The chickens, which are of the Freedom Ranger breed, have also been essential in helping to maintain the farm school. They earn their keep by providing fertilizer and pest control, and are lovingly referred to as “field workers.”

In addition, the fowl bring an educational component to the table for students of the farm school.

“It’s a way for us to be really intentional with them and their lives,” said Shannon Waller, a student. “We nurture them from when they’re babies and have special houses for them at each stage and monitor their food intake.”

And when the birds have reached maturity, they get eaten by the students.

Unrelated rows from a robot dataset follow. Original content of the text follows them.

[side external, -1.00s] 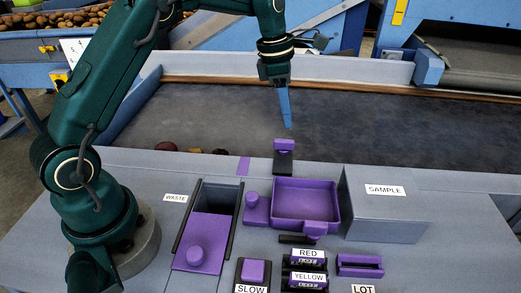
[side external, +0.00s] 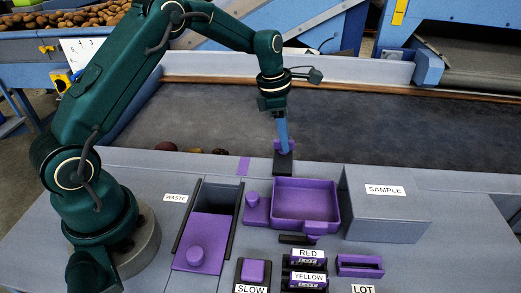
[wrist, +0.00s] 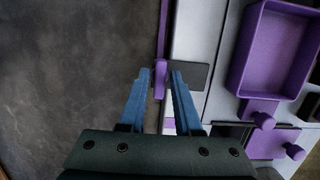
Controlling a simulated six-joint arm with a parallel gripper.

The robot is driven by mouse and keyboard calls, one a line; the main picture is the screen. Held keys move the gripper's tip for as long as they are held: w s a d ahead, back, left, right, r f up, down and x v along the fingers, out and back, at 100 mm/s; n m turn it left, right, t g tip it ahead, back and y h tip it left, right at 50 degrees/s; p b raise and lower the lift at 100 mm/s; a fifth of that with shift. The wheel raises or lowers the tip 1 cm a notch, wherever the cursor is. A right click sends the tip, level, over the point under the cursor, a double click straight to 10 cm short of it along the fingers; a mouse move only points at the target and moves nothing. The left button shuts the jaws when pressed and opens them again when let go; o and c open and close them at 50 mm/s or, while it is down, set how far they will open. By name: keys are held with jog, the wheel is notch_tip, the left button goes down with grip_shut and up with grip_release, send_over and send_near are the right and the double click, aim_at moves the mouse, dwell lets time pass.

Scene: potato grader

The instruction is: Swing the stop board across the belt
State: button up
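The stop board shows in the wrist view as a thin purple strip (wrist: 163,38) lying along the belt's edge. A purple upright grip (wrist: 159,80) is at its near end, beside a dark plate (wrist: 188,76). In the side view, the dark plate (side external: 284,166) is at the belt's near edge, and the grip is mostly hidden behind my fingers. My gripper (wrist: 159,74) is open, with one blue finger on each side of the grip. I cannot tell whether either finger touches it. The belt (side external: 400,130) is dark grey and bare near the gripper.
A purple tray (side external: 305,203) and the grey SAMPLE box (side external: 390,210) stand on the near deck, right of the gripper. The WASTE chute (side external: 219,194) with its purple lid (side external: 205,238) is to the left. A few dark lumps (side external: 166,146) lie at the belt's near edge.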

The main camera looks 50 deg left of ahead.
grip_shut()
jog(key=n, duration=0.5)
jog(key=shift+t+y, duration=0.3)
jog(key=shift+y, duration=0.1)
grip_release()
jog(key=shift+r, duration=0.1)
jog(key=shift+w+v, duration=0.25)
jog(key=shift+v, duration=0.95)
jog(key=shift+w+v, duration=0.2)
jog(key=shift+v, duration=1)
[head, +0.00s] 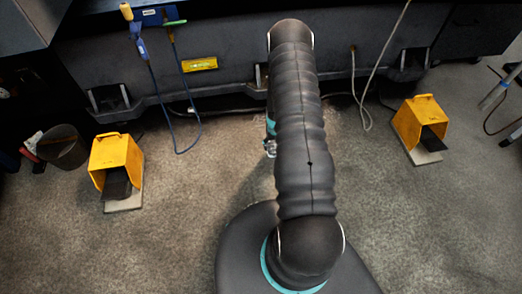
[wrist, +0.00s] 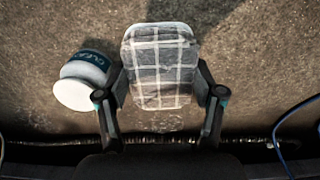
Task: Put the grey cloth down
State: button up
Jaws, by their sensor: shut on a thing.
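The grey cloth (wrist: 160,62), checked with white lines, is in the middle of the wrist view. My gripper (wrist: 163,86) is shut on it, with one finger at each side of the cloth. The cloth looks like a flat, rounded pad, and its far end reaches beyond the fingertips. Speckled brown floor (wrist: 255,75) shows behind it; I cannot tell how high the cloth is above it. In the head view my arm hides the cloth and most of the gripper.
A white tub (wrist: 85,80) with a dark lettered label is close left of the cloth. Yellow foot pedals stand at left (head: 117,160) and right (head: 420,122). A dark bin (head: 62,148) is far left. Blue cables (head: 160,100) hang from the machine front (head: 225,90). Floor between is clear.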

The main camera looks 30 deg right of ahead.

As part of their education, the student farmers learn how to dress chickens. Judith Feldman, the executive director of the Organic Farm School, said it’s crucial all farmers learn this skill. Even if they plan to strictly have egg-laying chickens, in the event that one dies, it’s a good idea to have a back-up plan.

“It’s an important part of becoming a farmer — just knowing if you’re going to use these animals to benefit your soil and your crops, you should know how to treat their death with dignity, and use it,” she said.

The students harvest the chickens on the day they are scheduled to be picked up by customers.

“They have a whole lot of really wonderful days and one really bad one,” Feldman said of the chickens. “But it’s done as quickly and as ethically and as painlessly, for both them and for the students.”

Ethan Zierke, another student, agreed.

“It’s really an enlightening and awakening moment for a lot of us who eat meat on a regular basis,” he said.

The next batch of birds will be ready for the dinner plate in about five to six weeks. Customers can make reservations online at organicfarmschool.org/chicken. A $16.50 deposit on the chicken must be made in advance. The price is $5.50 per pound, and the birds range in size from five to seven pounds. The full price will be paid upon pick-up.

Additionally, customers can buy hearts, gizzards, livers or feet from the chickens.

Feldman estimated that there will be about 140 birds available for purchase. Since the students do all the harvesting, the customer just has to take the meat home.

When cooking, Zierke said simpler recipes are best, especially for this breed of bird.

“With chicken, people tend to want to add tons of spices and fat,” he said. “These chickens come with so much flavor on their own that a simple roast chicken is super good.”

The Organic Farm School is following regenerative practices.

“This farm still needs a lot of work to become truly regenerative and resilient in the way we want it to be,” Feldman said. “It gets better every year and a big part of that is having livestock on the farm because they do all of that nutrient cycling for us.”

She added that theirs is not the only livestock program on Whidbey. Kevin Dunham raises turkeys for Thanksgiving dinners. Cory Fakkema butchers and sells cattle, lambs and pigs. Mark and Melissa Stewart also sell chickens and turkeys.

“All of these folks are a really important part of our food system,” Feldman said.